Each box represented a treasure more valuable than gold or silver. The bones, he explained, were caches of knowledge.

He gave me a quick tour of the skeletons he was working on at the time: a recent homicide case, a Jamestown burial, a Plains Indian, a cowboy from Texas, some nineteenth-century pioneers, and a Civil War soldier. His work touched virtually every era of American history.

I felt as if I had slipped into a time warp and my escort was a real-life Indiana Jones. I asked him to elaborate on his job.

“I work in different kinds of worlds,” Owsley began.

Those seven words convinced me that I was writing the wrong book. Rather than write about a lawsuit, I wanted to write about the man whose job is to visit other worlds, worlds of the past.

Over the ensuing three years I interviewed Owsley more than fifty times. I traveled with him to look at skeletons and mummies at various sites in the United States. I hiked with him in the West. I visited museums with him in the East. I observed him in his office and laboratory. The more I saw him in action as a professional, the more I wanted to know what made him tick.

At my invitation, he agreed to meet me in Lusk, Wyoming, the place of his childhood years. Armed with a video camera, a tape recorder, and a 35-mm camera, I had Owsley take me to the places of his childhood and introduce me to the adults who had most influenced him as a boy. I met his high school science teacher, his Sunday school teacher, and his Cub Scout den leader. They all pointed to his unquenchable curiosity as a boy. Each of them had felt early on that he would grow up to do something great, something most unusual, as a man.

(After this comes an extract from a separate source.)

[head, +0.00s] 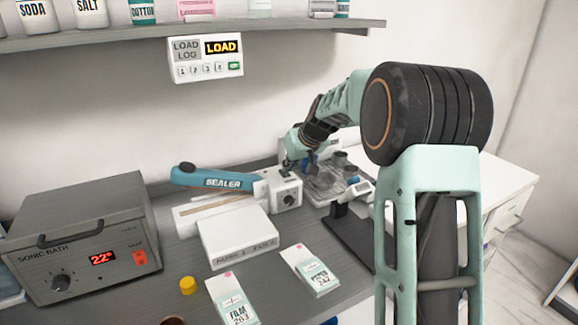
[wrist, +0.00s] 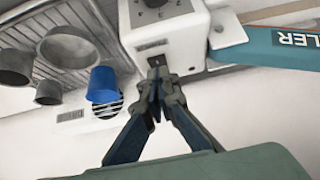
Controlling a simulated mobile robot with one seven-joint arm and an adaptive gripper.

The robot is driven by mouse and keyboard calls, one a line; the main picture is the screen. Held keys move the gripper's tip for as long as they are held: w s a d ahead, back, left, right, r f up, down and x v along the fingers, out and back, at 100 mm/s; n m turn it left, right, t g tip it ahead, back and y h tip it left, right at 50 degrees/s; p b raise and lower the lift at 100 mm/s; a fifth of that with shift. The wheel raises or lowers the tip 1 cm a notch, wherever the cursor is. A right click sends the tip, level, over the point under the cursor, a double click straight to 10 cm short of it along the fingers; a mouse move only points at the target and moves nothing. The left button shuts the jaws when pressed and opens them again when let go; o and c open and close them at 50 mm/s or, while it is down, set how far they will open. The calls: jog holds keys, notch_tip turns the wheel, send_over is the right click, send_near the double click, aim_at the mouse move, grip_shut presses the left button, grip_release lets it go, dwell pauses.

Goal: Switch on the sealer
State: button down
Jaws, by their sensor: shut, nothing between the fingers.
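The sealer has a white body (head: 285,192) with a dark dial on its front and a long blue handle (head: 215,178) marked SEALER, pointing left. In the wrist view its white body (wrist: 175,35) fills the top, with the blue handle at the right. A small dark switch (wrist: 155,61) shows on the body's side face. My gripper (wrist: 156,82) is shut and empty. Its fingertips are right at the switch and partly overlap it; I cannot tell whether they touch. In the head view my gripper is behind the sealer's right end, partly hidden. The switch is hidden there.
A tray with clear and grey cups (head: 335,178) stands right of the sealer; a blue cup (wrist: 103,84) is near my fingers. A white box (head: 238,238) is in front. A sonic bath (head: 85,240) stands left. Film packs (head: 233,302) lie at the front.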

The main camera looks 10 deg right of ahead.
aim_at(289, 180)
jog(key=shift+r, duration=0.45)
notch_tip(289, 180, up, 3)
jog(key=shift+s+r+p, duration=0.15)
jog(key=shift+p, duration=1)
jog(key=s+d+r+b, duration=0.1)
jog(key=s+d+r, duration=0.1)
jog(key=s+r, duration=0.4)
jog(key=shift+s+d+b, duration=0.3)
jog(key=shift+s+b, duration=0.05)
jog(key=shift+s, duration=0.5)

Owsley and I even went to his childhood home and got permission from its current occupant to go inside and look around the basement where Owsley used to go to use his first chemistry set. I wanted to know everything about the climate and environment that helped produce Dr. Doug Owsley.

This book is not an anthropology textbook. Nor is it a scholarly treatise. It is instead my best attempt to show readers Doug Owsley’s world through his own eyes. I hope that this book will give readers the feeling that they are in the Waco compound after the fire, in a Colonial crypt when the coffins are opened, or at the examination table when America’s oldest mummy is unwrapped.

Arguably, no one in the world today has handled more skeletons than Owsley, more than 10,000 in all. He reads bones like most people read books. His vision is extremely rare. While we may see just a bone, he sees a story, a glimpse into the past.

In one of my numerous stays at Owsley’s rural Virginia farmhouse, I sat at his dining-room table typing on my laptop. One evening, as I struggled to come up with words to convey to readers his ability to see things when most people would be in the dark, Owsley went outside to cut his grass. I got immersed in my writing, and hours later it struck me that Owsley had never come back inside. It was well after 10 P.M. It was pitch-black outside. Then I realized that the tractor motor was still running. He was cutting the grass in the dark.

The next morning I went outside, and the lines in the grass were straight.